**Material supplied**
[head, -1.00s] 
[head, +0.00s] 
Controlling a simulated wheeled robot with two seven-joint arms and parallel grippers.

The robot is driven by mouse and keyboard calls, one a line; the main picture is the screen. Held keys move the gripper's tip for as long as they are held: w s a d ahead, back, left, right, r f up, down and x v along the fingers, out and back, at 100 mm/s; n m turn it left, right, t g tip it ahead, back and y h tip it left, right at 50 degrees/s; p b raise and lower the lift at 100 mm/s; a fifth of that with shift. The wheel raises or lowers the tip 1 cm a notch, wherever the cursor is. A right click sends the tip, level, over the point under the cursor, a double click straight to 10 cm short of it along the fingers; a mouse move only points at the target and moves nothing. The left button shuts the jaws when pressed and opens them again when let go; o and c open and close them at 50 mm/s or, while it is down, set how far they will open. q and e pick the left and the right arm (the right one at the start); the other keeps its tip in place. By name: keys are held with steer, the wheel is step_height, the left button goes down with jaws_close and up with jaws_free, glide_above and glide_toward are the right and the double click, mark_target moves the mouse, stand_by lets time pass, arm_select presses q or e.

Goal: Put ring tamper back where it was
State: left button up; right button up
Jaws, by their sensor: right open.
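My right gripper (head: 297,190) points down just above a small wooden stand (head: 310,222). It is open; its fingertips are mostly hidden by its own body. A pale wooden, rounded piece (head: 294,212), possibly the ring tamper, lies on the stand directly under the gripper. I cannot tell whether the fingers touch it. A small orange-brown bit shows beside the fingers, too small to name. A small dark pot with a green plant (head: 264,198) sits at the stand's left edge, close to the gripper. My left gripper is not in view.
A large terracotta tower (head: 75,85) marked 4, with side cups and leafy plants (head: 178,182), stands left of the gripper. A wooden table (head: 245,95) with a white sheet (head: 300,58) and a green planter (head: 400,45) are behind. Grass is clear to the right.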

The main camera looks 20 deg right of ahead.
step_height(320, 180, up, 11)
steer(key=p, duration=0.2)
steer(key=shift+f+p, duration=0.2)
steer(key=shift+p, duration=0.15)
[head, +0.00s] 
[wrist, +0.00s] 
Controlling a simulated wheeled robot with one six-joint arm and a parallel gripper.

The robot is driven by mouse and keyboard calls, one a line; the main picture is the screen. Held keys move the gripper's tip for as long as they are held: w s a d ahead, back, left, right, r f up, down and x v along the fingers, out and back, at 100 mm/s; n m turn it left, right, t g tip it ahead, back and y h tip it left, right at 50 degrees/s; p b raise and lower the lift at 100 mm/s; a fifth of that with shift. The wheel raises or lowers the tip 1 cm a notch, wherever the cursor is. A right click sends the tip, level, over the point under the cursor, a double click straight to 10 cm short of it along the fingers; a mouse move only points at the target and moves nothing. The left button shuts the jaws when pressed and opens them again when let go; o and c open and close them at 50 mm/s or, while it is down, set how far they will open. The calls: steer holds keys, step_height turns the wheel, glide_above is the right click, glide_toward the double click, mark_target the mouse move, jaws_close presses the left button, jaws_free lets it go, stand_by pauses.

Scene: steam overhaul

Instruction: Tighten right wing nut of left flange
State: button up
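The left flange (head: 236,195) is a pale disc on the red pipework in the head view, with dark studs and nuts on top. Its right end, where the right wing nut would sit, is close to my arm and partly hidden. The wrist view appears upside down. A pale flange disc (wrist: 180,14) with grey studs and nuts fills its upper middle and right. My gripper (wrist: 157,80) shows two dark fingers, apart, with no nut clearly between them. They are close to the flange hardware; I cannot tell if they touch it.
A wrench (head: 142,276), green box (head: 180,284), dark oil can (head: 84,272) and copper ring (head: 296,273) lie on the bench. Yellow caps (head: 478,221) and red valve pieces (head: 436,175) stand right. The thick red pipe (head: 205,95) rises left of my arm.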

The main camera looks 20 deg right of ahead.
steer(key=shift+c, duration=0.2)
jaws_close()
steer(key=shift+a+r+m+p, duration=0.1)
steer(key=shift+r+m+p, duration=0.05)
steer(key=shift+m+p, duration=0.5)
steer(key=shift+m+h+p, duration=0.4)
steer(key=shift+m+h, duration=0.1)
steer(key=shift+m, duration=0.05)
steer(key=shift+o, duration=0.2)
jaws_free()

**Requirement**
State how many lines include the string "wheeled". Give no other information.

**The answer**
2